#### STORED DATA
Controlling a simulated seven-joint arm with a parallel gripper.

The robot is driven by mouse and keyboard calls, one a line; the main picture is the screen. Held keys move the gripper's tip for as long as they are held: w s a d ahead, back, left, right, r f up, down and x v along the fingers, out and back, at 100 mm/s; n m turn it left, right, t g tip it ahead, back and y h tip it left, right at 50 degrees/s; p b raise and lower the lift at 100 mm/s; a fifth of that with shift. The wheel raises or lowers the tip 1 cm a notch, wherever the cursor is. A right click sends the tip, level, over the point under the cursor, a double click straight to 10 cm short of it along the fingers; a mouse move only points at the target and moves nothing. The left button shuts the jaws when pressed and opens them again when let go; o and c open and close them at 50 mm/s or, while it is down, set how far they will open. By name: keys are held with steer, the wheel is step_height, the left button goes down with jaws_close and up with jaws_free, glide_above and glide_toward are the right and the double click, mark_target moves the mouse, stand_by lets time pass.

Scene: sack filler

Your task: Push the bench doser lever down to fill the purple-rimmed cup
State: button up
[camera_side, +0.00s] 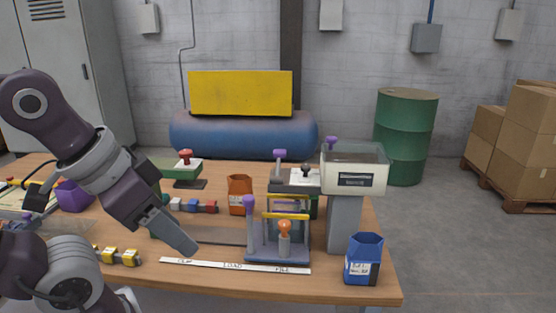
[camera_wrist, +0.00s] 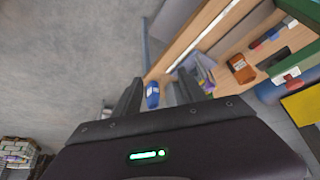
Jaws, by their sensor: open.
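The bench doser shows in the side view as a pale hopper (camera_side: 355,178) on a grey column near the table's right end. Beside it stands a grey fixture (camera_side: 275,254) with a yellow bar, an upright purple handle (camera_side: 249,222) and an orange-knobbed post (camera_side: 285,238). More purple knobs show behind, so I cannot tell which one is the doser lever. I cannot make out a purple-rimmed cup; a purple container (camera_side: 75,195) stands at the left. My gripper (camera_side: 192,247) is left of the fixture, apart from it. Its fingers (camera_wrist: 160,92) are spread and empty in the wrist view.
A blue cup (camera_side: 363,262) stands at the front right, an orange cup (camera_side: 240,196) behind the fixture. A white labelled strip (camera_side: 235,266) lies along the front. Yellow blocks (camera_side: 120,256) and a red-knobbed green device (camera_side: 183,170) are also on the wooden table (camera_side: 215,288).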

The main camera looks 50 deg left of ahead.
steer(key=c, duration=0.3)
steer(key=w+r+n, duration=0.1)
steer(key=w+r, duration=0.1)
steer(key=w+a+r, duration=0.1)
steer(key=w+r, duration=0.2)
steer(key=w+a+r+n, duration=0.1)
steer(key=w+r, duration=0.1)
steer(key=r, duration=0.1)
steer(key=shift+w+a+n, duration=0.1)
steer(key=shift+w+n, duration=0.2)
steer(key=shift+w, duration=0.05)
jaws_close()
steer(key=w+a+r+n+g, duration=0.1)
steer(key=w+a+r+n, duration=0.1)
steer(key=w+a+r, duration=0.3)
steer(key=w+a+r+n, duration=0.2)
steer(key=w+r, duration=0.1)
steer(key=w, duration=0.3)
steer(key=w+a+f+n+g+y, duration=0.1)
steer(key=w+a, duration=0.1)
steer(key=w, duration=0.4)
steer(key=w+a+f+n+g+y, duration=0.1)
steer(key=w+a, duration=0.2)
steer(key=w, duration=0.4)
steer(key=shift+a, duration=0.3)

#### GIVEN REQUEST
Find the lines of the material that hold the word "button" and report their count alone.

#### PROBLEM SOLUTION
2